Today Irish crowds in the South are quite ready to make sporting heroes of players from the North. The five members of Northern Ireland clubs in the 31-man Irish squad in Japan can expect much the same level of adulation if the team lives up to its recent winning form. One of Ireland's greatest stars, Willie John McBride, who won 63 caps, is from a Protestant farming family in the North. So too is current captain Rory Best, who won a standing ovation when he played his last home match, in Dublin, the republic's capital, before setting out for Japan. Old differences, of course, are more readily overlooked if the side is winning, says Ruairi Croke who writes on sport for the Dublin-based Irish Times. "This is a small country and we will jump on board any sporting bandwagon that looks its successful."

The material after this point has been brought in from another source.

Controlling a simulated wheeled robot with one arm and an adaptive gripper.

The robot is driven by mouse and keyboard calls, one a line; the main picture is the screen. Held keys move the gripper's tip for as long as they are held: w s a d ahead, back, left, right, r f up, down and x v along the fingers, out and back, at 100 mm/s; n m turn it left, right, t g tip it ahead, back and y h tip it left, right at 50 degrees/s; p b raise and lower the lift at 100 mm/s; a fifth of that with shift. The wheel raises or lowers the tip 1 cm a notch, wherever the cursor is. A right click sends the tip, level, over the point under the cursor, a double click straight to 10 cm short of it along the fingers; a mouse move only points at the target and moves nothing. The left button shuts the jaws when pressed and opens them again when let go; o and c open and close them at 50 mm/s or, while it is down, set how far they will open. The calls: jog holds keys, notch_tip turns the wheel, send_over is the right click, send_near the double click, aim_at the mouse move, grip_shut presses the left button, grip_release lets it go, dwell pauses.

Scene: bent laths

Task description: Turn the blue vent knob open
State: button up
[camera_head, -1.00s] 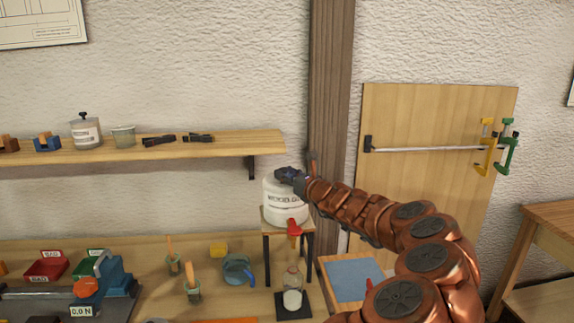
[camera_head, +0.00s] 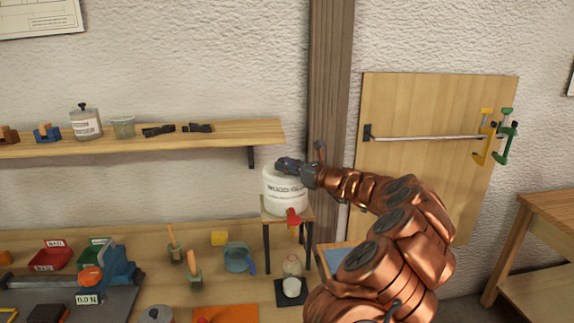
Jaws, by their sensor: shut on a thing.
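A white tub labelled as wood glue (camera_head: 285,199) stands on a small wooden stand (camera_head: 266,215) above the bench. A red tap sticks out low at its front (camera_head: 293,217). My gripper (camera_head: 284,165) is at the top of the tub, shut on something there. The blue vent knob cannot be made out, as the dark fingers cover the tub's top. My copper arm reaches in from the lower right.
A jar with a white base (camera_head: 291,287) stands on a dark pad below the tap. A blue mug (camera_head: 238,258) and brush pots (camera_head: 194,270) are to the left. A shelf (camera_head: 220,138) with tubs and clips is above left. A wooden post (camera_head: 329,90) is behind.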

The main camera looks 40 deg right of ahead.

Of course, fielding a single side brings practical problems. When the Irish squad travels to internationals, it takes three separate flags to fly at the host stadium: the tricolour of the Irish Republic, the Ulster (Northern Ireland) flag, and the flag of the IRFU. And new challenges continue to arise. The old tensions between North and South have eased since both the Irish Republic and the UK in the European Union. But the UK's likely departure from the EU will test the any spirit of cross-border understanding, and strain already divided loyalties. And knows how a post-Brexit "hard" border, needed for customs checks, across the island might affect relations ?

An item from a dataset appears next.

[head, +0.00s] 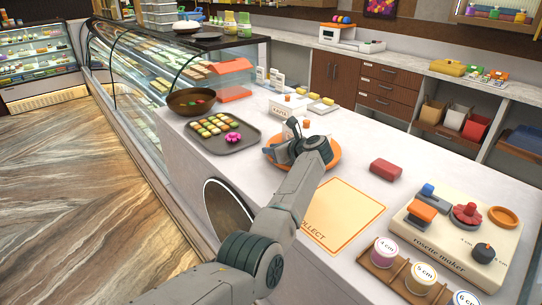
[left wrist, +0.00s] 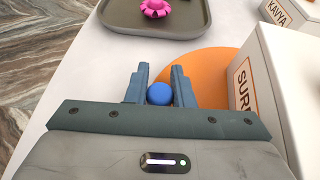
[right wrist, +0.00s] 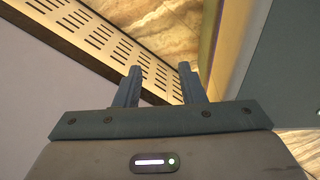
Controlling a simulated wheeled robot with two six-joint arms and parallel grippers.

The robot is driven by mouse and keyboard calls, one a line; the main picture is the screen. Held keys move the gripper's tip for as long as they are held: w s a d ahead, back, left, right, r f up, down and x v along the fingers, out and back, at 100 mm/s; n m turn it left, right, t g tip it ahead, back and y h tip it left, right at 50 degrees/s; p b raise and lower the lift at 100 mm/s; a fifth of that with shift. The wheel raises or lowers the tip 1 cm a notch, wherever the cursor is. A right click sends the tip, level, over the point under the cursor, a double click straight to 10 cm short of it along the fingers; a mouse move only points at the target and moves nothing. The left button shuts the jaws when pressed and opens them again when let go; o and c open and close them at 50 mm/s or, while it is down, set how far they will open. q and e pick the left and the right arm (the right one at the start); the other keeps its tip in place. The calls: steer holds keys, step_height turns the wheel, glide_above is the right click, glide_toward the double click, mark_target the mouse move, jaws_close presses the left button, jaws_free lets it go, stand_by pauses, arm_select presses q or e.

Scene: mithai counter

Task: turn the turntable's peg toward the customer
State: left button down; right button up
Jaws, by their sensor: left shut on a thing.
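The orange turntable (head: 331,156) lies on the white counter, partly covered by my left arm in the head view. It also shows in the left wrist view (left wrist: 212,62). A round blue peg (left wrist: 159,94) stands at its near-left part, between the fingertips of my left gripper (left wrist: 159,88), which is shut on it. My left gripper (head: 290,150) reaches down over the turntable's left side in the head view, hiding the peg there. A white box marked "SUR" (left wrist: 280,70) stands at the turntable's right side. My right gripper (right wrist: 160,85) is open and empty, away from the turntable.
A dark tray of sweets with a pink flower (head: 222,146) lies left of the turntable, and a brown bowl (head: 190,104) behind it. A "COLLECT" mat (head: 345,210), a red block (head: 385,169) and a rosette maker (head: 440,245) are to the right. Another white box reads "KAVYA" (left wrist: 285,14).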

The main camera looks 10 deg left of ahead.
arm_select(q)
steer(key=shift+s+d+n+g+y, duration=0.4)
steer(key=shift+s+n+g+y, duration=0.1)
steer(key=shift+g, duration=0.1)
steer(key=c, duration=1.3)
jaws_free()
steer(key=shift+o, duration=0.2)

Yet history suggests that the spirit of all-Ireland rugby will be hard to quench. "The mind boggles as to how it has worked - but somehow it has," said former Ireland rugby captain Brian O'Driscoll in an acclaimed documentary he produced last year on the phenomenon of a single-nation side. "There is no commonality between fans (from North and South) about what it means to be Irish but for a few hours on a Saturday after we can be one country. And that fills me with huge pride". Rugby may be a rough, competitive game but in Ireland at least it is also a peace-bringer.